**** DATASET EXTRACT

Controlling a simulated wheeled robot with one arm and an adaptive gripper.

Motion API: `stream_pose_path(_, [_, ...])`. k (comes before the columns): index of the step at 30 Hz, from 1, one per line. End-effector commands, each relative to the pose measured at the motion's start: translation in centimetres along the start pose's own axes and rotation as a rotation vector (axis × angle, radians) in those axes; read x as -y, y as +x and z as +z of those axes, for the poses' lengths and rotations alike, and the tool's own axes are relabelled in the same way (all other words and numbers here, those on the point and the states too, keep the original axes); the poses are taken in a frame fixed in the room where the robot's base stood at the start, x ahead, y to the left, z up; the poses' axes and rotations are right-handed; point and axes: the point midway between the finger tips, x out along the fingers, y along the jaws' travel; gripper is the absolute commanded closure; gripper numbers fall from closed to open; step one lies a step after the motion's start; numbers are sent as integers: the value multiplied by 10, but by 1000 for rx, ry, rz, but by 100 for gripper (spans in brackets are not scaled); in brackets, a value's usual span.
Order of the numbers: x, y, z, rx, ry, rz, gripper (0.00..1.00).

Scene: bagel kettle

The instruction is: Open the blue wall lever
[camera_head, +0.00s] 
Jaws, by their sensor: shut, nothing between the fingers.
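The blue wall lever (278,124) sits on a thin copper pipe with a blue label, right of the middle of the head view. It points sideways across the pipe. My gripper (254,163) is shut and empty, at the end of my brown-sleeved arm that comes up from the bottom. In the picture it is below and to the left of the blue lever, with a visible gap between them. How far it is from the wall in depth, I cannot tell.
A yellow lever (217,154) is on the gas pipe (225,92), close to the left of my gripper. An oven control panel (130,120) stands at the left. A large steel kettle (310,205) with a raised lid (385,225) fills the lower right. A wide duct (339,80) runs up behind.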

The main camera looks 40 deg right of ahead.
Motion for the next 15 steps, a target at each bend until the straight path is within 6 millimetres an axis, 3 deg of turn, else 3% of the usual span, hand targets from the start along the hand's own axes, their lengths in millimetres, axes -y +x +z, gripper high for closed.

********

→ WHAT THE EXERCISE ASKS
Give nothing but the count of lines in the listing above that hold the string "Motion".

→ RESULT OF THIS EXERCISE
2